Well, in its simplest form, it would need to hold vertexes, faces, normals, etc; However, realistically, you'd also have to hold texture vertexes, texture links, animation frames, colors, etc; More advanced model formats also include things like lighting, specular, multiple textures, etc;
However, its a lot more complex than it sounds, and you would have to create a way to render the model, which would almost definitely need a customized or entirely custom-made engine. Just because Glest did it doesn't mean you have to... In fact, the Glest Team could probably have created Glest faster, added more features like shaders and realistic water very easily, and have glest run faster, had they used a ready made engine like OGRE to render everything. Overally, graphics is one of the hardest parts of programming a game, and studies show that the majority of production for games is for graphics (though presumably, that's mostly the literal graphics, though rendering parts of programs make better graphics easier to do).
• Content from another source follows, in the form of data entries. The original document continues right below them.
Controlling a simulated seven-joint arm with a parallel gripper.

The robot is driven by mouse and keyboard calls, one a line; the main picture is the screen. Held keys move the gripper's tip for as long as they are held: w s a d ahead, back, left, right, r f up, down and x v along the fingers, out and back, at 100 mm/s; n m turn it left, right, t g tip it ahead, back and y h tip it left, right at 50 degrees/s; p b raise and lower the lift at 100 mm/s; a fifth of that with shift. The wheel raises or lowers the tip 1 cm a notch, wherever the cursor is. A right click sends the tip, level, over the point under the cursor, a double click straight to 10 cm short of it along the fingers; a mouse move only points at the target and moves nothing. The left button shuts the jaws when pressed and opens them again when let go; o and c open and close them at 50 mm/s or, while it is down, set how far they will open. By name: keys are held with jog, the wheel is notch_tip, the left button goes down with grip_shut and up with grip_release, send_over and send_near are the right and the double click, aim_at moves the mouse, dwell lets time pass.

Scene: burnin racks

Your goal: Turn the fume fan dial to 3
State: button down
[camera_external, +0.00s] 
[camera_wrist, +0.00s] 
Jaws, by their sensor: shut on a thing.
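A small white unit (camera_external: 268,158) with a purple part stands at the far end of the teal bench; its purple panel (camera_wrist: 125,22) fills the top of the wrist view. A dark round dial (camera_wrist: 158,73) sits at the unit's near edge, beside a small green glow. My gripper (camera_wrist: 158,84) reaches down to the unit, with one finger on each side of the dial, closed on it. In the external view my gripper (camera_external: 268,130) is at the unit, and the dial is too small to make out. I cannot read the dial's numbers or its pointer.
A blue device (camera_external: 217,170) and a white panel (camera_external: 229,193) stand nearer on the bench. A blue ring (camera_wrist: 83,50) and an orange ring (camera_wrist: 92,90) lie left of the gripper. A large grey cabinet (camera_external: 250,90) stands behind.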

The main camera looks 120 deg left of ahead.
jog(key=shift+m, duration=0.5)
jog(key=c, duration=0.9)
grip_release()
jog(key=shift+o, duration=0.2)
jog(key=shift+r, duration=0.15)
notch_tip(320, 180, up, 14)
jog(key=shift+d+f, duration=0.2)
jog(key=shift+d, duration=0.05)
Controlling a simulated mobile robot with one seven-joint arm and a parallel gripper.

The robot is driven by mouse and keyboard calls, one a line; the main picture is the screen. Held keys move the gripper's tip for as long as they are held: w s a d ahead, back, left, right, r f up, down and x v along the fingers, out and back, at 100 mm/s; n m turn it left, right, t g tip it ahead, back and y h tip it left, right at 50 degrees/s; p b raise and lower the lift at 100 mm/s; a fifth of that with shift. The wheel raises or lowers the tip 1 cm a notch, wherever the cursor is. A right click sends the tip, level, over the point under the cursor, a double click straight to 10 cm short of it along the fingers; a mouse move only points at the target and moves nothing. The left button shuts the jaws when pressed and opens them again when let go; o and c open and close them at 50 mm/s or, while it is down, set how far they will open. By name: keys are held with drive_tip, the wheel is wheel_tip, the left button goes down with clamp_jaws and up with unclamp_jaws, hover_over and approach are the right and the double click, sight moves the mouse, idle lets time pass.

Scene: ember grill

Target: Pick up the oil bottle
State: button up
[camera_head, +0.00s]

In fact, engines like Irrlitch are so simple to use that even I can get a 3D model in, add bump maps, custom shaders, a terrain, add "gravity", set a skybox, add boundaries, and place realistic lighting with shadows in relatively little time. I strongly endorse that you try either OGRE or Irrlitch (both is a good idea) as they are easily the most powerful, best feature-wise free engines out there. And why develope on a non free engine when the free ones can do just as well? No royalties FTW.
As for model formats, I think that .3ds and .x are some of the most common and most compatable (.x may be directX's format, but its compatable with most major graphic engines on most operating systems. After all, the model format itself is just a plain text file).